| THE TASK |
Find each line with "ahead" and copy it.

★ ★ ★ ★

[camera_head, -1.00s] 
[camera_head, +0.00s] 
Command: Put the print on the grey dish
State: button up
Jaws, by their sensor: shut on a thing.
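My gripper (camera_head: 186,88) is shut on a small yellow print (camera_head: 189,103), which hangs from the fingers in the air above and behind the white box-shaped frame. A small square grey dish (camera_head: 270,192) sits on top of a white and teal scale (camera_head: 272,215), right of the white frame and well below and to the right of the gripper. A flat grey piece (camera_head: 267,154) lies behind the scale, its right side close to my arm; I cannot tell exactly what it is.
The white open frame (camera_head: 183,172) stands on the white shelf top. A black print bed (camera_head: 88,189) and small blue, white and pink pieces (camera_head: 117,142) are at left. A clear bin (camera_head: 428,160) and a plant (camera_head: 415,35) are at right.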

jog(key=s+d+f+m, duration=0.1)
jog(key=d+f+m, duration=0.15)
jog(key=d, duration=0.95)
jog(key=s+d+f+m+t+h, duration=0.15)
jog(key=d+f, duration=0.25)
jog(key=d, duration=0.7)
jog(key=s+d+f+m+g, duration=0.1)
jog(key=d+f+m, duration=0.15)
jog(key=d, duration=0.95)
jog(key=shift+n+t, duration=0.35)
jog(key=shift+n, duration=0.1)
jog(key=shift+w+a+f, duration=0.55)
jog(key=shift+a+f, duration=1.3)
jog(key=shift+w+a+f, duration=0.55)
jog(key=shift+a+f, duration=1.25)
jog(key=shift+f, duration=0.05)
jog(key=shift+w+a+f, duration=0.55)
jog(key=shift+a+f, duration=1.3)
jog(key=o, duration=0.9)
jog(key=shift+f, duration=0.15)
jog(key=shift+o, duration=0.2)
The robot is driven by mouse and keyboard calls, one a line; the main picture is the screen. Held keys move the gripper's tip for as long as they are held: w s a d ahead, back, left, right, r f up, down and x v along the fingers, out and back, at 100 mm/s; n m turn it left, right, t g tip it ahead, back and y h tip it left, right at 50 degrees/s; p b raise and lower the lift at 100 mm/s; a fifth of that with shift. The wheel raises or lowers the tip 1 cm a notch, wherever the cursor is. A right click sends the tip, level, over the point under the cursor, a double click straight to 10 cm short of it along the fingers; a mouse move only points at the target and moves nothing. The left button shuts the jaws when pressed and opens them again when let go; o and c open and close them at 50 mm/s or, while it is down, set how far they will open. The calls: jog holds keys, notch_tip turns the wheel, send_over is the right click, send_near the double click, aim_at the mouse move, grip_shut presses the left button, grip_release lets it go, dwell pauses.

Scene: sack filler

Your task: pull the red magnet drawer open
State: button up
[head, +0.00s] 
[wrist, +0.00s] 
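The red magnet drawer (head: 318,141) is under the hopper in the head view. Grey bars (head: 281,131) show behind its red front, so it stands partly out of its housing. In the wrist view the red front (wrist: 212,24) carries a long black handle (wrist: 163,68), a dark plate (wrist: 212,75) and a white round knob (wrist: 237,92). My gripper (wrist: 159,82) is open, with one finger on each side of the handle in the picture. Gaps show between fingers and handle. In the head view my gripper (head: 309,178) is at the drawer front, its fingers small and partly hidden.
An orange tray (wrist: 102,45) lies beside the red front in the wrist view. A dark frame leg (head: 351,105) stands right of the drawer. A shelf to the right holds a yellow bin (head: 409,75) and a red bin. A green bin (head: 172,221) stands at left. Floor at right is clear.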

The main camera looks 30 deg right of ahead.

★ ★ ★ ★

| CORRECT RESULT |
The robot is driven by mouse and keyboard calls, one a line; the main picture is the screen. Held keys move the gripper's tip for as long as they are held: w s a d ahead, back, left, right, r f up, down and x v along the fingers, out and back, at 100 mm/s; n m turn it left, right, t g tip it ahead, back and y h tip it left, right at 50 degrees/s; p b raise and lower the lift at 100 mm/s; a fifth of that with shift. The wheel raises or lowers the tip 1 cm a notch, wherever the cursor is. A right click sends the tip, level, over the point under the cursor, a double click straight to 10 cm short of it along the fingers; a mouse move only points at the target and moves nothing. The left button shuts the jaws when pressed and opens them again when let go; o and c open and close them at 50 mm/s or, while it is down, set how far they will open. The calls: jog holds keys, notch_tip turns the wheel, send_over is the right click, send_near the double click, aim_at the mouse move, grip_shut presses the left button, grip_release lets it go, dwell pauses.
The main camera looks 30 deg right of ahead.

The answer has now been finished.